2. Nous sommes arrivés au sommet des Journées
mondiales de la Jeunesse. Hier soir, chers jeunes, nous avons confirmé notre foi en
Jésus Christ, le Fils de Dieu que le Père a envoyé, comme nous l'a rappelé la
première lecture d'aujourd'hui, pour "porter la bonne nouvelle aux pauvres, guérir
ceux qui ont le cur brisé, annoncer aux prisonniers la délivrance et aux captifs
la liberté,... consoler tous ceux qui pleurent" (Is 61, 1-2). Par la célébration
eucharistique d'aujourd'hui, Jésus nous introduit dans la connaissance d'un aspect
particulier de son mystère. Nous avons écouté dans l'Évangile un passage du discours
qu'il a prononcé dans la synagogue de Capharnaüm, après le miracle de la multiplication
des pains. Dans ce discours, Jésus se révèle comme le vrai pain de la vie, le pain
descendu du ciel pour donner la vie au monde (cf. Jn 6, 51). C'est un discours que les
auditeurs ne comprennent pas. La perspective dans laquelle ils se situent est trop
matérielle pour pouvoir saisir la véritable intention du Christ. Ils raisonnent dans une
perspective charnelle, qui "n'est capable de rien" (Jn 6, 63). Jésus, au
contraire ouvre son discours sur les horizons sans limites de l'esprit: "Les paroles
que je vous ai dites - insiste-t-il - sont esprit et elles sont vie" (ibid.). Mais
les auditeurs y sont insensibles: "Ce qu'il dit là est intolérable, on ne peut pas
continuer à l'écouter!" (Jn 6, 60). Ils s'estiment personnes de bon sens, avec les
pieds sur terre. C'est pourquoi ils hochent la tête et, tout en gromelant, ils s'en vont
les uns après les autres. La foule du début se réduit progressivement. À la fin, il
reste seulement le petit groupe restreint des disciples les plus fidèles. Mais sur
"le pain de la vie", Jésus n'est pas disposé à transiger. Il est plutôt
prêt à s'exposer à l'abandon même des plus intimes: "Voulez-vous partir, vous
aussi?" (Jn 6, 67).
3. "Vous aussi?" La question du Christ
enjambe les siècles et parvient jusqu'à nous, elle nous interpelle personnellement et
sollicite une décision. Quelle est notre réponse? Chers jeunes, si nous sommes ici
aujourd'hui, c'est parce que nous nous reconnaissons dans l'affirmation de l'Apôtre
Pierre: "Seigneur, vers qui pourrions-nous aller? Tu as les paroles de la vie
éternelle" (Jn 6, 68). Des paroles, il en résonne beaucoup autour de vous, mais
seul le Christ a des paroles qui résistent à l'usure du temps et qui demeurent pour
l'éternité. La période actuelle de votre vie vous impose des choix décisifs: la
spécialisation dans les études, l'orientation dans le travail, l'engagement même à
assumer dans la société et dans l'Église. Il est important de se rendre compte que,
parmi les nombreuses questions qui se présentent à votre esprit, celles qui sont
décisives ne concernent pas le "quoi". La question de fond est "qui":
vers "qui" aller, "qui" suivre, "à qui" confier sa vie.

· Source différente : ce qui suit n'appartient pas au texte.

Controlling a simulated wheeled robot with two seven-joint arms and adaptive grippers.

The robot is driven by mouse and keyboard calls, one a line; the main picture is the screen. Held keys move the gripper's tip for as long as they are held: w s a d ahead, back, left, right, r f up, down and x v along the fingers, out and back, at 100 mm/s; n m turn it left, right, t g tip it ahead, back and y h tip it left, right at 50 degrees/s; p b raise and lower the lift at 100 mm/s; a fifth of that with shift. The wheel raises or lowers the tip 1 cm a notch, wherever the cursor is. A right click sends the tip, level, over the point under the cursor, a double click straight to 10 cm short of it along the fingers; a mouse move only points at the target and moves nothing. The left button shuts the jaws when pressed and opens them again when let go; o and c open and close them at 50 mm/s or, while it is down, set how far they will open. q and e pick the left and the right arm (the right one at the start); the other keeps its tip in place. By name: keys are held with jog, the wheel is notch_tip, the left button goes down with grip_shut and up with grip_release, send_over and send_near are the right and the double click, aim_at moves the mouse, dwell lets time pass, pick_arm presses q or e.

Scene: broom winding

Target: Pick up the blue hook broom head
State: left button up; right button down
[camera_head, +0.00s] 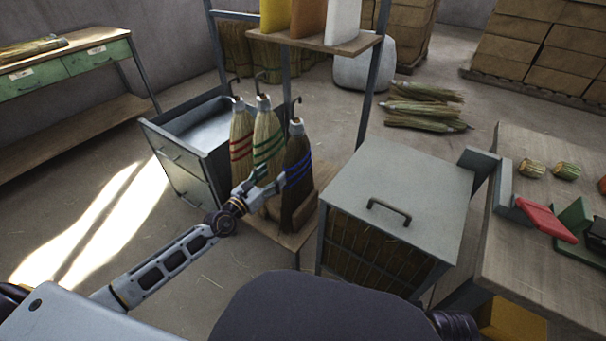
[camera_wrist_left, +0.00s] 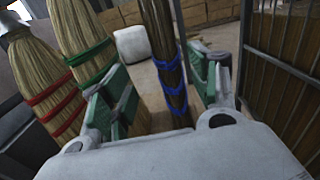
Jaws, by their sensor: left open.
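The blue hook broom head (camera_head: 296,160) is dark brown with blue bands and a hook on top. It stands upright at the right end of a row on a low wooden rack (camera_head: 285,236). My left gripper (camera_head: 268,184) is at its front left, at about the height of the bands. In the left wrist view, the blue-banded broom head (camera_wrist_left: 168,60) shows between the two green fingers of the open left gripper (camera_wrist_left: 160,88), with a gap on the left side. Whether a finger touches it I cannot tell. My right gripper is not in view.
A red-banded broom head (camera_head: 241,148) and a green-banded one (camera_head: 268,140) stand close to the left of the blue one. A metal-topped cabinet (camera_head: 415,185) stands to the right. An open drawer unit (camera_head: 180,165) is at the left. Rack posts rise behind.

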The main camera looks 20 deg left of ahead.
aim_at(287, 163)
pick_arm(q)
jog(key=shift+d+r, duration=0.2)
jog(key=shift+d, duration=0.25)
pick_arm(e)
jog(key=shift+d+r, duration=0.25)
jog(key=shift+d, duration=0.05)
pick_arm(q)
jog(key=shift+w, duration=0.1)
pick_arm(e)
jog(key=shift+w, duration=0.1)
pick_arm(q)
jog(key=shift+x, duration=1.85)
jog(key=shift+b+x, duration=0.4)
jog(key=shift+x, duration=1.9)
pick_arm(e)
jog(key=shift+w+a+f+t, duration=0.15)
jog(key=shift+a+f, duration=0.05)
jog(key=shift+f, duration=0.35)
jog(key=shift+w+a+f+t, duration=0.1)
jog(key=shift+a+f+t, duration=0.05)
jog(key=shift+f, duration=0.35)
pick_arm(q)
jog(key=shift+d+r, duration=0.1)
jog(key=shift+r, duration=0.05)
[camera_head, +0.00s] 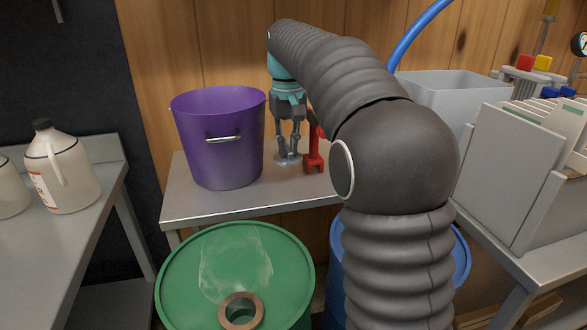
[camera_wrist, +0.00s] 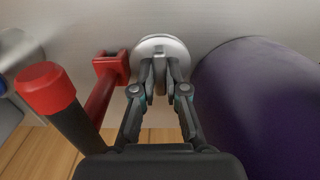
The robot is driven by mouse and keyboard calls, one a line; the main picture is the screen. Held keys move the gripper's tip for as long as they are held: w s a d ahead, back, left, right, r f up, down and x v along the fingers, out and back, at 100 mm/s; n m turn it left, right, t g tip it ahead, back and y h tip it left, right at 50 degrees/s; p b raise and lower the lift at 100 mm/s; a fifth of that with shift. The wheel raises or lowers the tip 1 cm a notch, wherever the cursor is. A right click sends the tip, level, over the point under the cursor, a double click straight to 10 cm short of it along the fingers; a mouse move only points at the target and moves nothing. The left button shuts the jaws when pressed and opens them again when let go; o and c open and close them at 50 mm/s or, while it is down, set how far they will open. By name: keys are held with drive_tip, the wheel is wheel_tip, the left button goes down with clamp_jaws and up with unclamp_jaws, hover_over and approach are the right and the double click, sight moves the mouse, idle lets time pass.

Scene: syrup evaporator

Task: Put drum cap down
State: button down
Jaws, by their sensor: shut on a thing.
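The drum cap (camera_wrist: 159,45) is a round silver metal disc, seen at the fingertips in the wrist view. My gripper (camera_wrist: 160,78) is shut on its raised middle part. In the head view my gripper (camera_head: 288,152) points down over the metal table, with the drum cap (camera_head: 287,160) at or just above the tabletop. I cannot tell whether the cap touches the table. The green drum (camera_head: 190,262) stands in front of the table, with a brown ring (camera_head: 241,311) around an opening in its top.
The purple bucket (camera_head: 215,140) stands close left of my gripper. A red tool (camera_head: 314,152) stands close on the other side; its handle (camera_wrist: 46,90) is near my fingers. A grey bin (camera_head: 450,100) is at right. The metal table's (camera_head: 205,205) front strip is clear.

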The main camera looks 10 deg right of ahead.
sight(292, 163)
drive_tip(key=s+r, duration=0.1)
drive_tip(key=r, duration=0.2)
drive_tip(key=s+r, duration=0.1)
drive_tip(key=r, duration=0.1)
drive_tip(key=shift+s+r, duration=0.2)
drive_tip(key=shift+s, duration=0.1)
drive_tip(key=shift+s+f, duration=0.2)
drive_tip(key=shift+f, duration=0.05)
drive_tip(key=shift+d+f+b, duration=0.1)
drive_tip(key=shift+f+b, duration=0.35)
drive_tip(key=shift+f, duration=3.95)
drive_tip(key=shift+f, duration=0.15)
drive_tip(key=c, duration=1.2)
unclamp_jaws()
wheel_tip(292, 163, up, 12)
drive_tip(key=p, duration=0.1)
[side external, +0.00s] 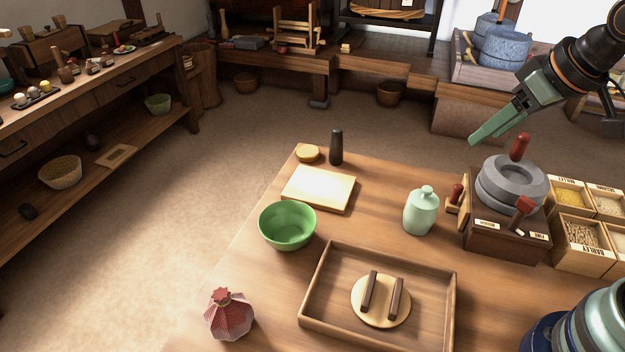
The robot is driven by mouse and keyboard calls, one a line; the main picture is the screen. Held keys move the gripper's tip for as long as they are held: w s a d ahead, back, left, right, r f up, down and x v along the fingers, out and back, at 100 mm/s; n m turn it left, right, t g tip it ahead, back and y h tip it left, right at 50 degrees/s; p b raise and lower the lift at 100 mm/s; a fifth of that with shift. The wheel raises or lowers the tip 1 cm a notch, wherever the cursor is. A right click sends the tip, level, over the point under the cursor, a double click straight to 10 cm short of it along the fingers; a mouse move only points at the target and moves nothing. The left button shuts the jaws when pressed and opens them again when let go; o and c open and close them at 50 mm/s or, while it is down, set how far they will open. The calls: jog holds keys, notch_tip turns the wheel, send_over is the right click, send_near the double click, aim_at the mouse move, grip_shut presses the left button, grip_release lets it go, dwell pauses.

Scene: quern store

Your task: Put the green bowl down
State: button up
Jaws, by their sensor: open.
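The green bowl (287,226) stands upright on the wooden table (395,165), near the table's left edge. It looks empty, and nothing is holding it. My gripper (490,130) is raised at the upper right, above the stone hand mill (512,183) and well apart from the bowl. Its green jaws point down and to the left. They are open with nothing between them, though from this side one finger mostly covers the other.
A pale board (318,188) lies just behind the bowl. A wooden tray (440,315) holds a round lid, and a red patterned pouch (229,314) sits in front. A celadon jar (421,210), dark pestle (336,147) and grain boxes (585,230) also stand here.

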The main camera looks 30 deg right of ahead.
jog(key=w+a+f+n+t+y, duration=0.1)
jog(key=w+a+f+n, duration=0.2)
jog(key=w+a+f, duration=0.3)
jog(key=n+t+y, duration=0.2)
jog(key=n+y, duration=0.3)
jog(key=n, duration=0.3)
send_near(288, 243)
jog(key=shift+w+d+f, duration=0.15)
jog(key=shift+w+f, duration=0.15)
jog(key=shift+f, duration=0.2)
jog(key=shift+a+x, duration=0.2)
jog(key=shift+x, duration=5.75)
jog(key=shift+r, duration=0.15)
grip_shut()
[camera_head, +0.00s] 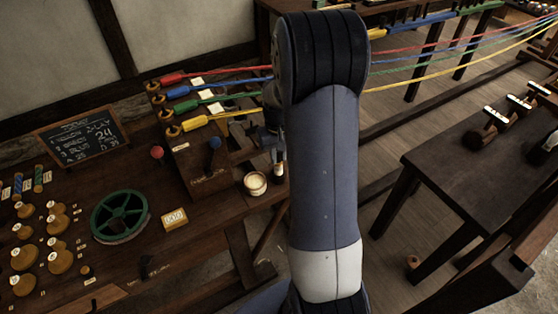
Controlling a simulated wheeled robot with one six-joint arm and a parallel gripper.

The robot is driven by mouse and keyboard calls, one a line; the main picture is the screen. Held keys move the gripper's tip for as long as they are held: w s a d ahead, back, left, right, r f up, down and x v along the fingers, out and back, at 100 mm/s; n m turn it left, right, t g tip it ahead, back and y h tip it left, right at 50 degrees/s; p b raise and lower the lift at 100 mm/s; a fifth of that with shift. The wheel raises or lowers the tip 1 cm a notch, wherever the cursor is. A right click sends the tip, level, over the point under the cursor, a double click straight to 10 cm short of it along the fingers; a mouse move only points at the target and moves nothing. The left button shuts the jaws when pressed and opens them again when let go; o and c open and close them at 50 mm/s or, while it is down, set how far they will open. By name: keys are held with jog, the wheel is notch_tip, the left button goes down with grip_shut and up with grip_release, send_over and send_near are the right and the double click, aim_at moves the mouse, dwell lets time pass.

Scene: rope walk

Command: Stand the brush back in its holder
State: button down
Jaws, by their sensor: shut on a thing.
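My gripper (277,158) is near the right edge of the workbench, partly hidden behind my own arm. It is shut on a small, upright thing with a pale lower part, which I take to be the brush (279,172); most of it is hidden. A round pot with a pale filling (255,184) stands on the bench just left of and below the gripper. I cannot tell whether this pot is the holder, and no other holder is clearly visible.
A wooden block with red and blue knobs (195,168) stands left of the gripper. Coloured ropes (420,60) stretch across the top. A green wheel (119,216), a chalkboard (84,139) and several wooden spools lie leftward. A dark table (460,160) is right.

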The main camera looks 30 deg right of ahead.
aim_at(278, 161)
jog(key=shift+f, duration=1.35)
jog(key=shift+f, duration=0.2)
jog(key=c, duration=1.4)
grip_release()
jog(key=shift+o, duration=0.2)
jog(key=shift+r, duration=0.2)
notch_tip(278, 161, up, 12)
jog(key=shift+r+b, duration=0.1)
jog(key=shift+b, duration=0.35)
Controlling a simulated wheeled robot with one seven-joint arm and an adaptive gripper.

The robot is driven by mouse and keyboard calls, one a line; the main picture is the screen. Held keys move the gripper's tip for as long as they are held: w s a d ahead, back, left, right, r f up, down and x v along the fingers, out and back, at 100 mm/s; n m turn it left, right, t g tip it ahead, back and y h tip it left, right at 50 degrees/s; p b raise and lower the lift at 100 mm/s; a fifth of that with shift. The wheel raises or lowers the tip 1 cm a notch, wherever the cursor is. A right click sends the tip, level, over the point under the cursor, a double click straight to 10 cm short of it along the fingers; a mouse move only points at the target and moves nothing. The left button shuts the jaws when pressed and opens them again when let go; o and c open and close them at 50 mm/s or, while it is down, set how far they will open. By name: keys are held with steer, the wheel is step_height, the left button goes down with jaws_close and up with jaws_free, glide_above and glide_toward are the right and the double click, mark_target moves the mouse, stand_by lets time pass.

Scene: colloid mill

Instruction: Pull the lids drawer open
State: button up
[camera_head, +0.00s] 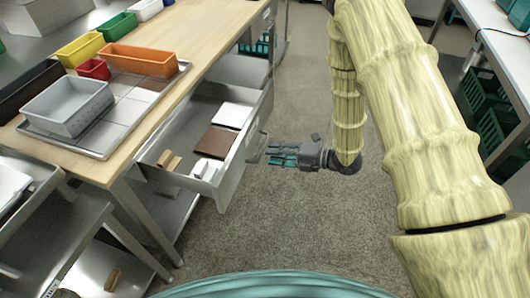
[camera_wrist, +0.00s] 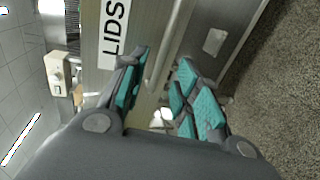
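The lids drawer (camera_head: 232,168) stands out from under the wooden workbench in the head view, its inside visible. It holds white lids (camera_head: 232,115), a brown lid (camera_head: 215,142) and small wooden pieces (camera_head: 168,161). Its front faces my gripper (camera_head: 270,155), which is just right of it. In the wrist view the label LIDS (camera_wrist: 113,32) is on the drawer front, and a pale bar handle (camera_wrist: 168,45) runs beside it. My gripper's teal-padded fingers (camera_wrist: 162,75) are apart, with the handle's lower part between them. Contact with the handle cannot be told.
The workbench top (camera_head: 195,35) carries a metal tray (camera_head: 110,142) with a grey bin (camera_head: 68,107), and coloured bins including an orange one (camera_head: 138,60). A second bench with green crates (camera_head: 490,105) stands on the right. The carpet floor (camera_head: 285,215) between is clear.

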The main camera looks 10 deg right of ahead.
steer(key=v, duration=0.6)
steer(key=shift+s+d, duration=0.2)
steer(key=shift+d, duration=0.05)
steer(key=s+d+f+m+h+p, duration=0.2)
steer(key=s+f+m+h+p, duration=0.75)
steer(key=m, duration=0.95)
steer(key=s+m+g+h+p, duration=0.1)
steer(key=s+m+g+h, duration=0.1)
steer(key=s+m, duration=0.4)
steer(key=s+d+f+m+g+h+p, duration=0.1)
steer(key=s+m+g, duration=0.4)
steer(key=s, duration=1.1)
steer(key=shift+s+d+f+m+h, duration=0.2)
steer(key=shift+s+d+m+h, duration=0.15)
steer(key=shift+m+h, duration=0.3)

Vous pensez à votre choix affectif, et j'imagine que vous êtes bien d'accord: ce qui
compte vraiment dans la vie c'est la personne avec laquelle on décide de la partager.
Mais attention! Toute personne humaine est inévitablement limitée: même dans le mariage
le plus réussi, on ne peut pas ne pas prendre en compte une certaine dose de déception.
Eh bien, chers amis, n'y a-t-il pas en cela la confirmation de ce que nous avons entendu
de l'Apôtre Pierre? Tout être humain en vient tôt ou tard à s'écrier avec lui:
"Vers qui pourrions-nous aller? Tu as les paroles de la vie éternelle". Seul
Jésus de Nazareth, le Fils de Dieu et le Fils de Marie, le Verbe éternel du Père né il
y a deux mille ans à Bethléem de Juda, est en mesure de satisfaire les aspirations les
plus profondes du cur humain. Dans la question de Pierre: "Vers qui
pourrions-nous aller?", il y a déjà la réponse concernant le chemin à parcourir.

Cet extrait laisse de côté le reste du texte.